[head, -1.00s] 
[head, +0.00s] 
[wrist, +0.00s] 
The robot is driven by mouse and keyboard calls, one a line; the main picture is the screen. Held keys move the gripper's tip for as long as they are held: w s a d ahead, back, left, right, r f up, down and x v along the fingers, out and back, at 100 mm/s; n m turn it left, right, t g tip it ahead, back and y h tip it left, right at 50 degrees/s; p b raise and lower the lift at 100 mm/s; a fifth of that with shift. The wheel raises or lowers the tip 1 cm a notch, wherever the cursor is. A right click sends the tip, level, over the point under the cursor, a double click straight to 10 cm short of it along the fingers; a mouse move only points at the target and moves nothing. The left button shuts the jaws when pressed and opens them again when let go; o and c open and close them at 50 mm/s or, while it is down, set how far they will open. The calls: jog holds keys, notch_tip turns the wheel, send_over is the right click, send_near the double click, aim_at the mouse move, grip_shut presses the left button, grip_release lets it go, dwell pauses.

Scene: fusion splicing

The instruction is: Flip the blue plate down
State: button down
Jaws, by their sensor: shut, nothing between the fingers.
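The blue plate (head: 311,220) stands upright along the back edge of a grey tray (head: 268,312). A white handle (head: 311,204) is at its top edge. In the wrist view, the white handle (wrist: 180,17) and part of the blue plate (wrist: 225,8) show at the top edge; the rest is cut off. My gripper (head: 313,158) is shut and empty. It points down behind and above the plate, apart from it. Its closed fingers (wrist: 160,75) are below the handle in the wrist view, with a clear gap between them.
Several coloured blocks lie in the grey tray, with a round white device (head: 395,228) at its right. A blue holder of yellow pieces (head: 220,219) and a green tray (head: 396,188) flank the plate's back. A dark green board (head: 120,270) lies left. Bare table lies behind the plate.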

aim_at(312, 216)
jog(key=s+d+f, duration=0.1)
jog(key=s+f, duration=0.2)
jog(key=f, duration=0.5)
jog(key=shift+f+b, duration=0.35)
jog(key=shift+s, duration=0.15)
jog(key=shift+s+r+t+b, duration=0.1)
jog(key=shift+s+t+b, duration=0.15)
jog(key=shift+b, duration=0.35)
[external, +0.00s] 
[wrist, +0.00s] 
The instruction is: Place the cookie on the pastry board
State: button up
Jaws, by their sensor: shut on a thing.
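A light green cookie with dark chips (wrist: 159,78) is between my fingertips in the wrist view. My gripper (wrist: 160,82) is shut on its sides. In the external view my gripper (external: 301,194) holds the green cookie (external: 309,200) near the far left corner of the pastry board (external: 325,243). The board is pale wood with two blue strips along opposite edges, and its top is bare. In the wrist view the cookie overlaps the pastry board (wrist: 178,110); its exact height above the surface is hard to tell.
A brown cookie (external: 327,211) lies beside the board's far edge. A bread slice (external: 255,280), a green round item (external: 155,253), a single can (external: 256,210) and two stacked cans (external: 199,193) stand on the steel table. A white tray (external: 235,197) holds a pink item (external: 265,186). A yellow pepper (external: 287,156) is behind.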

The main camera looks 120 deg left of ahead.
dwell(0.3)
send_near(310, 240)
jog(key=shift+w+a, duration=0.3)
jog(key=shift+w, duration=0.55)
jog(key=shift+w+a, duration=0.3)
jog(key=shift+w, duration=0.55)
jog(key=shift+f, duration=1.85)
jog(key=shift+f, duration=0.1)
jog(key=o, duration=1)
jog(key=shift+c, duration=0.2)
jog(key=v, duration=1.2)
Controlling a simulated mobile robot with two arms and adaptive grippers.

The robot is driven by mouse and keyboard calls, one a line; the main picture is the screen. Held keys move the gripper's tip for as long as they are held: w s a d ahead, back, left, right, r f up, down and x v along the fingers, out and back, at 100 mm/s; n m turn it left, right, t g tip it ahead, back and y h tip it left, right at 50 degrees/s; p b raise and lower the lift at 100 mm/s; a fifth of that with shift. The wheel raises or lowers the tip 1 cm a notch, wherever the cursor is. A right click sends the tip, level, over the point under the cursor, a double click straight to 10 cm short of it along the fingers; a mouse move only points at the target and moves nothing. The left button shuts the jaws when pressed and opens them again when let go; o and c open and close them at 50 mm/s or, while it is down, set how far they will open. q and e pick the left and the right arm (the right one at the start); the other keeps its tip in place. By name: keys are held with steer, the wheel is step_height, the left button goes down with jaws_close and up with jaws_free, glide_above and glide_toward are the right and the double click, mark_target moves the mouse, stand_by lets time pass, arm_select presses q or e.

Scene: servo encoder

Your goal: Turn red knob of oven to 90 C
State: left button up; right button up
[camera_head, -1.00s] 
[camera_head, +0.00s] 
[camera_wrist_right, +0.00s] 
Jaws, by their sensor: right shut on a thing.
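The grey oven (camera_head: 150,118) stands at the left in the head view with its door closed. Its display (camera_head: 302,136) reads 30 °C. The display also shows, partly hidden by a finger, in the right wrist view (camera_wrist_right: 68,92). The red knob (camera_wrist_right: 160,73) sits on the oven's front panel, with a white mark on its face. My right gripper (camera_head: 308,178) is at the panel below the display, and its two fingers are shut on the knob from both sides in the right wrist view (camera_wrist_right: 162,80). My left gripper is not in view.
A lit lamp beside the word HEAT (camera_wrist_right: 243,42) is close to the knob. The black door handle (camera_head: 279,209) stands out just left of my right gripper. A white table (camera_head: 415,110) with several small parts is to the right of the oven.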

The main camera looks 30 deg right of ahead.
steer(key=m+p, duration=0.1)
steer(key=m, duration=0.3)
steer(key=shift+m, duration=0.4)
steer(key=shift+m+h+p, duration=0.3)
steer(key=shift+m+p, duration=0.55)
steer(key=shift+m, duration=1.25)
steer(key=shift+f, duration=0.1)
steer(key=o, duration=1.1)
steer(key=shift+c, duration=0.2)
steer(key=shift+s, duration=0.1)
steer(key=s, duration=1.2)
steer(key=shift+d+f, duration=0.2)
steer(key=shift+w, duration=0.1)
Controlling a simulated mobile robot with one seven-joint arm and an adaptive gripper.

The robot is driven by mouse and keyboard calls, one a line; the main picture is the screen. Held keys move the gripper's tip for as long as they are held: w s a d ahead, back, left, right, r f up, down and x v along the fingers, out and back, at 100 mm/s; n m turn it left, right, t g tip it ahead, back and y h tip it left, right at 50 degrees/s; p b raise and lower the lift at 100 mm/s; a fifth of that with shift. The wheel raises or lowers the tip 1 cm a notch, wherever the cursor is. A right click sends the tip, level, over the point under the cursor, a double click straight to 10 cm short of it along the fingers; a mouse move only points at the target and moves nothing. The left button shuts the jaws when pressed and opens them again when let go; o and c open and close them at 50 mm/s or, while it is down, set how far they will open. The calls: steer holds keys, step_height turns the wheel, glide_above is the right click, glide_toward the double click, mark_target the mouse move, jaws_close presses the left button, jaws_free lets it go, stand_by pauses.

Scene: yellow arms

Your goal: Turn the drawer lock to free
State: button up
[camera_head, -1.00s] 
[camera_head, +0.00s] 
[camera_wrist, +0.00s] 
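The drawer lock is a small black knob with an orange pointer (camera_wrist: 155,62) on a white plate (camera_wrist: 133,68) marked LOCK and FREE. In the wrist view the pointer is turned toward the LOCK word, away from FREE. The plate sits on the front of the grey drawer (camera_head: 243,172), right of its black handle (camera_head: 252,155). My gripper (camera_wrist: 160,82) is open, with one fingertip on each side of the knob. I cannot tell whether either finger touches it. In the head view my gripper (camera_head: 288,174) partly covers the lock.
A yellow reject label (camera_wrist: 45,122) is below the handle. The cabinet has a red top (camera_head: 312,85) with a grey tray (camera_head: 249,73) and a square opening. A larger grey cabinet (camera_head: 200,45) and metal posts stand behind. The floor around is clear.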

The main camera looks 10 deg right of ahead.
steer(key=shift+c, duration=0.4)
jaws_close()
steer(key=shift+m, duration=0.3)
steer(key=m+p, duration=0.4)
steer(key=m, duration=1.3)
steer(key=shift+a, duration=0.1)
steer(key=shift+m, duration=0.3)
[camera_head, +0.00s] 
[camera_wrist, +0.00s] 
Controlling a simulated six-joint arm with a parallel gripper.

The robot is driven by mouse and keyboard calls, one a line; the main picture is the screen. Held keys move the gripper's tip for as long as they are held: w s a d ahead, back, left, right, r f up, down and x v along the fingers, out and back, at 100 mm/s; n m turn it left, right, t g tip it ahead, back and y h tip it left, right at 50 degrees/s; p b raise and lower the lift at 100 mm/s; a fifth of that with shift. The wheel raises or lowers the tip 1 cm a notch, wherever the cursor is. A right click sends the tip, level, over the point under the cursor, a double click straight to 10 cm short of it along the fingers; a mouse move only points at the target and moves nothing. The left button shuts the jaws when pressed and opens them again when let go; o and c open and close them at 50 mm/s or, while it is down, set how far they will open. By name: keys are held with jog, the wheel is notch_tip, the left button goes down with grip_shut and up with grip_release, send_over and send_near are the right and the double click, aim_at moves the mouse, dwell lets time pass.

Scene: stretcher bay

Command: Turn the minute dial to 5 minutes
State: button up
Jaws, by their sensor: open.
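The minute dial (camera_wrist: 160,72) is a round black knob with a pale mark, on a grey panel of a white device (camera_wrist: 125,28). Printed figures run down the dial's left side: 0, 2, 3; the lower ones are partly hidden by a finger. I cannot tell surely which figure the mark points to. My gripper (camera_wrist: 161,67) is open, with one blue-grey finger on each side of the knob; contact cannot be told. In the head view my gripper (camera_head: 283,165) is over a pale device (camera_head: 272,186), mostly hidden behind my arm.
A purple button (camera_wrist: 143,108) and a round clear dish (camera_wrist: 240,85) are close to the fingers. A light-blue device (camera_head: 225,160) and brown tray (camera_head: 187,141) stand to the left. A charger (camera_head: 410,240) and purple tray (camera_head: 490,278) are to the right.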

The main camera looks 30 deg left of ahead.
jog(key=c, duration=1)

□ □ □ □ □

# EXERCISE:
Within the material above, transcribe exactly the lines that run from the line holding "presses q or e." through the line holding "Scene: servo encoder".

# SOLUTION TO THIS PROBLEM:
The robot is driven by mouse and keyboard calls, one a line; the main picture is the screen. Held keys move the gripper's tip for as long as they are held: w s a d ahead, back, left, right, r f up, down and x v along the fingers, out and back, at 100 mm/s; n m turn it left, right, t g tip it ahead, back and y h tip it left, right at 50 degrees/s; p b raise and lower the lift at 100 mm/s; a fifth of that with shift. The wheel raises or lowers the tip 1 cm a notch, wherever the cursor is. A right click sends the tip, level, over the point under the cursor, a double click straight to 10 cm short of it along the fingers; a mouse move only points at the target and moves nothing. The left button shuts the jaws when pressed and opens them again when let go; o and c open and close them at 50 mm/s or, while it is down, set how far they will open. q and e pick the left and the right arm (the right one at the start); the other keeps its tip in place. By name: keys are held with steer, the wheel is step_height, the left button goes down with jaws_close and up with jaws_free, glide_above and glide_toward are the right and the double click, mark_target moves the mouse, stand_by lets time pass, arm_select presses q or e.

Scene: servo encoder

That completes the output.